Objective | Begin with the first line of the material and write out each line exactly, ending with the line that contains "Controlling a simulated". Pictures are not part of the copy.
── Data block ──
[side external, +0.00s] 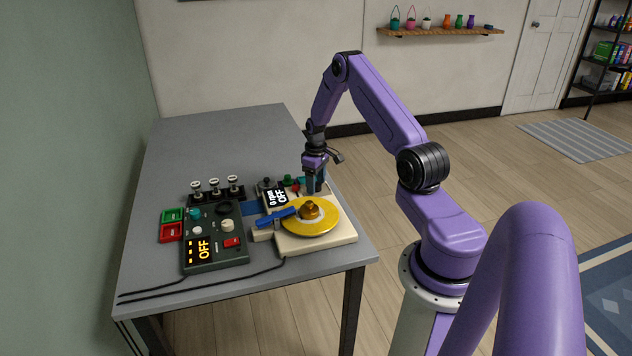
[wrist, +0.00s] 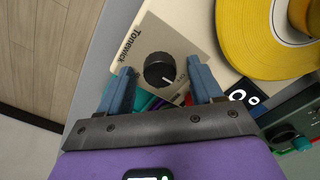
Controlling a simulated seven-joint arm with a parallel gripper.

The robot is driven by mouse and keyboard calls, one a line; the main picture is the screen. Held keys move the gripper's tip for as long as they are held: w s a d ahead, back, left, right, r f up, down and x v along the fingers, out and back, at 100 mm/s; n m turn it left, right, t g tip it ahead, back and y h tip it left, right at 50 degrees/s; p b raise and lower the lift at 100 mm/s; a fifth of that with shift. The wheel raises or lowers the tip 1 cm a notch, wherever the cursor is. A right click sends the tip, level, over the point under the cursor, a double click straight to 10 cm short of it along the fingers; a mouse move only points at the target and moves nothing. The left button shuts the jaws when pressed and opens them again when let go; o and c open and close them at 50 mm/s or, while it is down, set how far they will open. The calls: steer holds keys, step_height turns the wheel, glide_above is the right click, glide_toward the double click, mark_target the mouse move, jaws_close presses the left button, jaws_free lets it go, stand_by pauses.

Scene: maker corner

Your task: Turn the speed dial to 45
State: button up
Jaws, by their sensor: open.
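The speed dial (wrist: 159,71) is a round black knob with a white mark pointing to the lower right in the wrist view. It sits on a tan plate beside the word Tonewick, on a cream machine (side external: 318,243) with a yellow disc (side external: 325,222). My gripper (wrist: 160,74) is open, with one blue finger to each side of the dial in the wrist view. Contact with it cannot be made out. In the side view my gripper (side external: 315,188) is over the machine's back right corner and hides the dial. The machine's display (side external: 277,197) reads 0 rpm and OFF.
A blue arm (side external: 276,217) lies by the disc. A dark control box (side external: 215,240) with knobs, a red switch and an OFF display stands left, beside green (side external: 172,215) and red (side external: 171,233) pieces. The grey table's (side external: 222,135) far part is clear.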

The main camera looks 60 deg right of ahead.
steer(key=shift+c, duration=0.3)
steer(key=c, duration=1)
───
Exercise solution |
[side external, +0.00s] 
[wrist, +0.00s] 
Controlling a simulated seven-joint arm with a parallel gripper.

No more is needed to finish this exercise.